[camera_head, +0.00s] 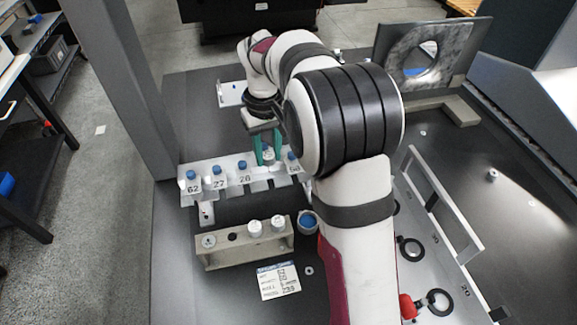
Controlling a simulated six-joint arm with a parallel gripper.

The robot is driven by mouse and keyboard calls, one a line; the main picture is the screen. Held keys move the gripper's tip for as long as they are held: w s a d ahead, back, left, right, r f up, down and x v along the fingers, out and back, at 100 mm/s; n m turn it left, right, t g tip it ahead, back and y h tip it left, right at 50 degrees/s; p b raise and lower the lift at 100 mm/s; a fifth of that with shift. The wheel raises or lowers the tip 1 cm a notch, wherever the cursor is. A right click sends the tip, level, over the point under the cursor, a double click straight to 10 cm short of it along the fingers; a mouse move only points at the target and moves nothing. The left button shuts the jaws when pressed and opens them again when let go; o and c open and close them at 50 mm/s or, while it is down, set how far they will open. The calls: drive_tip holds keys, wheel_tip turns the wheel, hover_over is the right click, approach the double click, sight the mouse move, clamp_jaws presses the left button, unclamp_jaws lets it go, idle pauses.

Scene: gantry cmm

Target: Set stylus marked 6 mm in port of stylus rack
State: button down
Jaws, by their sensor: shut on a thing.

TASK DETAILS → Drop the images and repeat the data exactly.

WORKED ANSWER →
[camera_head, +0.00s] 
Controlling a simulated six-joint arm with a parallel gripper.

The robot is driven by mouse and keyboard calls, one a line; the main picture is the screen. Held keys move the gripper's tip for as long as they are held: w s a d ahead, back, left, right, r f up, down and x v along the fingers, out and back, at 100 mm/s; n m turn it left, right, t g tip it ahead, back and y h tip it left, right at 50 degrees/s; p b raise and lower the lift at 100 mm/s; a fifth of that with shift. The wheel raises or lowers the tip 1 cm a notch, wherever the cursor is. A right click sends the tip, level, over the point under the cursor, a double click straight to 10 cm short of it along the fingers; a mouse move only points at the target and moves nothing. The left button shuts the jaws when pressed and opens them again when let go; o and c open and close them at 50 mm/s or, while it is down, set how far they will open. The calls: drive_tip holds keys, wheel_tip turns the wheel, hover_over is the right click, approach the double click, sight the mouse move, clamp_jaws presses the left button, unclamp_jaws lets it go, idle pauses.

Scene: gantry cmm

Target: Set stylus marked 6 mm in port of stylus rack
State: button down
Jaws, by their sensor: shut on a thing.

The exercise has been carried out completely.